At the end of the day you, and you alone, are responsible for the legal transaction that is taking a child from their birth country and making them a citizen of your country, your state, your town, your home, and your heart. You, and you alone, will have the privilege of parenting and caring for this child. You, and you alone, are responsible for financing the endeavor. Based on my recent research and interviews, here are some helpful tips…things to look out for…things you should know about.
- What is done to verify orphan status? This varies country to country because of both international law (Hague regulations) and national law. Find out how verification was done in your child’s case. Ask your agency what they did above and beyond the required documentation (which could be true or false) to make sure your child’s story is true. If you are not comfortable with the answer, keep digging.
- Track the dollars. There is not a person in this adoption community who would even THINK of offering a bribe to their local police officer to avoid a speeding ticket. Yet we somehow time our blinks just right to avoid seeing a bribe pass from our bank account to someone in another country. While you will not see “bribe” listed as a line item in your adoption expense report, you should take the time to know exactly where each dollar is going – and why.

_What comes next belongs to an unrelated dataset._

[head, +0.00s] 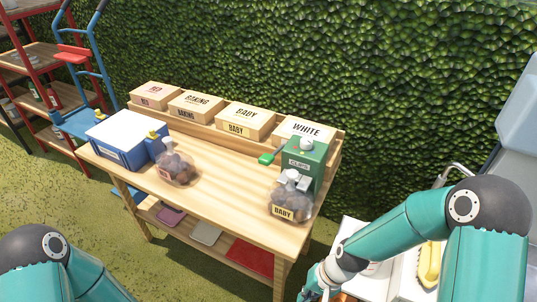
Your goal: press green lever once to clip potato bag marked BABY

- Orphanage donations are a red flag. Caring for orphans is absolutely our business, but how our money is being transferred and used is also our business. Look for adoption agencies and charities who focus their efforts on meeting concrete needs. Donations through these groups go to facility improvement, staffing, or supply purchases involving traceable receipts. The money you pay an agency should be for services you receive, not for the child you receive.
Adoption may be an overflow of a heart focused on Christ. Adoption agencies may be Christian non-profits. But the adoption process is still a legal and business transaction. Just as you would be mindful if you were ordering something on Amazon or making a purchase at the mall, be mindful of every dollar involved in your adoption.